I’ve been grappling with a series of interrelated questions: How, where and with what do the physical sciences begin? Why do they begin there? Should philosophy start in the same place and proceed in the same manner, or does it follow an altogether different path? If it follows a different path, is it necessarily a bad thing that philosophy isn’t a science, and might it even be one of philosophy’s tasks to serve as an antagonist to the physical sciences, to be unscientific in a particular and pointed manner? Finally, do scientists make ontological and epistemological assumptions which only philosophers can systematically correct? In figuring all this out, we’ll take our bearings again from philosopher Daniel Dennett, who provides a possible answer to our first question.
It is really quite clear what the raw material or input to the perception and comprehension systems is: wave forms of certain sorts in the air, or strings of marks on various plane surfaces. And although there is considerable fog obscuring the controversies about just what the end product of the comprehension process is, at least this deep disagreement comes at the end of the process being studied, not the beginning. A race with a clear starting line can at least be rationally begun, even if no one is quite sure where it is going to end (Consciousness Explained 231).
However, if science and philosophy aren’t running the same race, this supposedly “clear starting line” might be different for each of these two disciplines. Dennett is careful to point out that he is talking about the beginning of the process being studied (of the physical operation that produces comprehension) and not of the procedure of studying that process. Epistemologically, however, the two are very much related. Where science pinpoints the beginning of the process is likely also to be where the procedure of studying it begins. Wave forms don’t begin by being isolated; that is already a move made by the human mind. What constitutes the input’s context? Do other factors, perhaps even the conscious brain itself, have to be in place before it even makes sense to pinpoint the wave form as the beginning of the process?
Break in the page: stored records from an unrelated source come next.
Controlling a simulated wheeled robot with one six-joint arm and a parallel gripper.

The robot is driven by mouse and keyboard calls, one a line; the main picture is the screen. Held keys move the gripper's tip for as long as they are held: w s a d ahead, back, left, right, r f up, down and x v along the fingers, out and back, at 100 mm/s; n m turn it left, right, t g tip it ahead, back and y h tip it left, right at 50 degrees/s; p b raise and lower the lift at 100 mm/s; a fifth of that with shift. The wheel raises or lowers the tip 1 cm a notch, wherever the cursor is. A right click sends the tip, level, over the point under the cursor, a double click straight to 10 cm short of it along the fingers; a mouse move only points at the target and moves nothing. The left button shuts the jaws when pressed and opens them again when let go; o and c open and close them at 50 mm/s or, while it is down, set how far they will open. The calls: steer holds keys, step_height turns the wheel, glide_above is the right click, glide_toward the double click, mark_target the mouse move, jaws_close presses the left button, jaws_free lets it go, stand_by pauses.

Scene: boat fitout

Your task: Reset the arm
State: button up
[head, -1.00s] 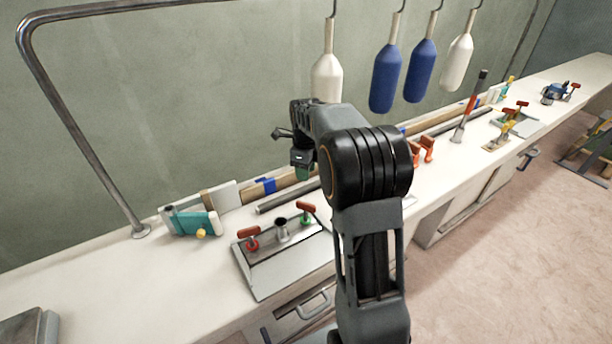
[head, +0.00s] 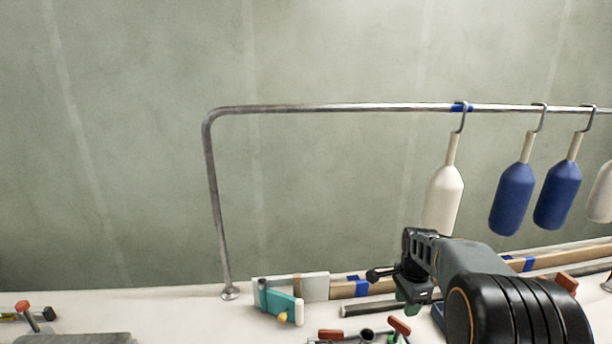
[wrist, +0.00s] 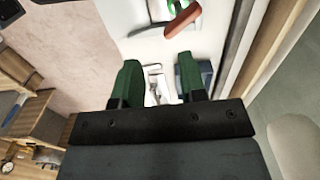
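My gripper (head: 408,298) is at the lower right of the head view, over the back part of the white bench, its green fingers partly hidden by my own arm. In the wrist view my gripper (wrist: 160,82) shows two green fingers standing apart with a clear gap. Nothing is held between them; the white surface and a small metal piece show through the gap. My arm is folded, with its dark round joint low in the head view.
A metal rail (head: 330,107) carries hanging fenders, including a white one (head: 443,199) and a blue one (head: 512,198), right of and above my gripper. A teal tool (head: 280,303) and red-handled clamps (head: 399,326) lie nearby. The wall above is bare.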

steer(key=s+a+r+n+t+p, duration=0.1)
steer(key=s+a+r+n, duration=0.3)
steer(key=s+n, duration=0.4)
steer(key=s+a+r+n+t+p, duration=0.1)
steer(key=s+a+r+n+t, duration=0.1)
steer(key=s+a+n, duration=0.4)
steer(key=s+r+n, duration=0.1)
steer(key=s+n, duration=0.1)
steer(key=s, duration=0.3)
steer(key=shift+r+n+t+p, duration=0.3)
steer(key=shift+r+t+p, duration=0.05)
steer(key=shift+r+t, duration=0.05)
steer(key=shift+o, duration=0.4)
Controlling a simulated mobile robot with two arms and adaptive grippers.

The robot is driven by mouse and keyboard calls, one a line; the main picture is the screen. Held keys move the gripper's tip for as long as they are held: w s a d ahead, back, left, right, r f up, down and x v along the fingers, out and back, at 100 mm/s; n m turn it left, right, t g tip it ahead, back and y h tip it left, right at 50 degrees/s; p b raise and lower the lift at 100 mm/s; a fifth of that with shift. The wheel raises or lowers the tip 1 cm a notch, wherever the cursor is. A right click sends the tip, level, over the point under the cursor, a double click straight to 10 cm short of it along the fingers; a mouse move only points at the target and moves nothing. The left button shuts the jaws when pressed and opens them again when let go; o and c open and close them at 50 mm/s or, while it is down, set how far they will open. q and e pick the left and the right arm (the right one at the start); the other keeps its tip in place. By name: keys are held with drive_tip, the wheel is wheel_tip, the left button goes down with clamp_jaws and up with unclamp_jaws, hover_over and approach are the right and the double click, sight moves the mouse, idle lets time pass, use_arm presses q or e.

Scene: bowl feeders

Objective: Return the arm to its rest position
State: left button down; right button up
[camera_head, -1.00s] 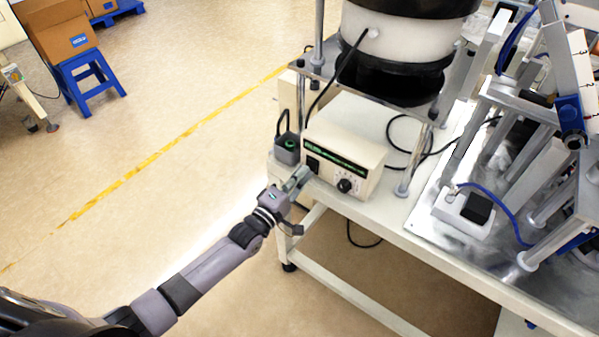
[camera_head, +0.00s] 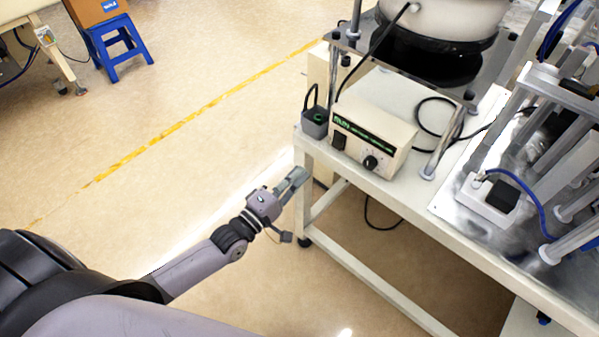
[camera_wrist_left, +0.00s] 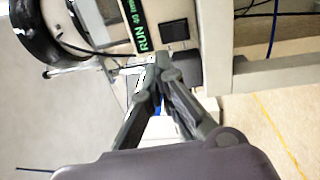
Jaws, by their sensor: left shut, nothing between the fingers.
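My left arm comes in from the lower left in the head view. Its gripper (camera_head: 294,181) is just off the corner of the cream workbench (camera_head: 400,215), in front of and below the control box. In the left wrist view the left gripper's fingers (camera_wrist_left: 162,68) meet at the tips, with nothing between them. Beyond them is the cream control box (camera_head: 373,135) with a lit green display and a black switch, which also shows in the wrist view (camera_wrist_left: 165,14). My right gripper is not in view.
A bowl feeder (camera_head: 430,45) stands behind the control box. Metal frames and a blue tube are at right. A blue stool (camera_head: 118,48) stands far left. The floor left of the bench is open.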

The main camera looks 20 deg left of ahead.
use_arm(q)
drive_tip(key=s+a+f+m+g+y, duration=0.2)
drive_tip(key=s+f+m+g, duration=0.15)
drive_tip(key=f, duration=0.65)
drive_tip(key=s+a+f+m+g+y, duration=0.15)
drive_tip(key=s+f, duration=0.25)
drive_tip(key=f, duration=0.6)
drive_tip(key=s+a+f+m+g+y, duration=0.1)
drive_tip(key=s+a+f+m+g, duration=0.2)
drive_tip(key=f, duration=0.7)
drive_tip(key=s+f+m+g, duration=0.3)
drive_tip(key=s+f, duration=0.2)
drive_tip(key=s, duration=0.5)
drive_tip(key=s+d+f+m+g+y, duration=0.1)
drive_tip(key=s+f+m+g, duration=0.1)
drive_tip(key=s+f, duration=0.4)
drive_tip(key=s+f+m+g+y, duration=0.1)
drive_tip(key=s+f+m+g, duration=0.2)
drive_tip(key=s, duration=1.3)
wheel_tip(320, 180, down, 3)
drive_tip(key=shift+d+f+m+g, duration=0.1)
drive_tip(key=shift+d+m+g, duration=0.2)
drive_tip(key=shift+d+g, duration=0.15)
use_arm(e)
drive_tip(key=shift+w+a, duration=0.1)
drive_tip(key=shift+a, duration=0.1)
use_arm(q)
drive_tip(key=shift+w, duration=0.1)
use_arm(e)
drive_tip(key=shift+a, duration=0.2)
The way Dennett sets up the problem is already deeply problematical and shows why choosing the wave form as our starting point commits us to an equally problematical conclusion. He begins with input, which doesn’t just refer to something out there in nature. Input is also a concept. Hence we’re already dealing with conceptual matters, with the categories that help us conceive how reality “really” is. As I noted last time, this move sets us up for having to determine consciousness as output, which is also partly a conceptual matter, a way of thinking about reality. As I noted last time, how and where we begin already dictates how and where we end up, namely, consciousness as product.
Dennett approaches the phenomenon of being conscious by asking a specific question, namely, how consciousness gets produced by the brain. This easily turns into an engineering problem: Can the effect be artificially reproduced? The experience of being conscious itself this way of approaching the matter leaves entirely out of account. For this, we have to focus not on the process or the product but on the consciousness of the scientist or engineer himself or herself as he or she goes about his or her business studying the phenomena. What use is there in asking about consciousness as such? For one thing, it presents us not with isolated wave forms but with a holistic phenomenon that includes subject and object together—the phenomena as they exist in integrated fashion in conscious minds, which might very well be where they acquire their ultimate meaning and purpose.
Engineers like to do things. Consequently, they’re usually only interested in the hard problem of consciousness: how is it produced? What I’m calling the soft problem of consciousness often doesn’t seem like a problem. It might even seem trivial. Nevertheless, there are ontological and epistemological questions here that have engaged, fascinated, and perplexed the human mind for centuries. If philosophers have hardly ever produced what scientists like to call concrete results, it might very well be because the activity of philosophy largely rests in the contemplation itself, not in any “usefulness” in the common understanding of that term.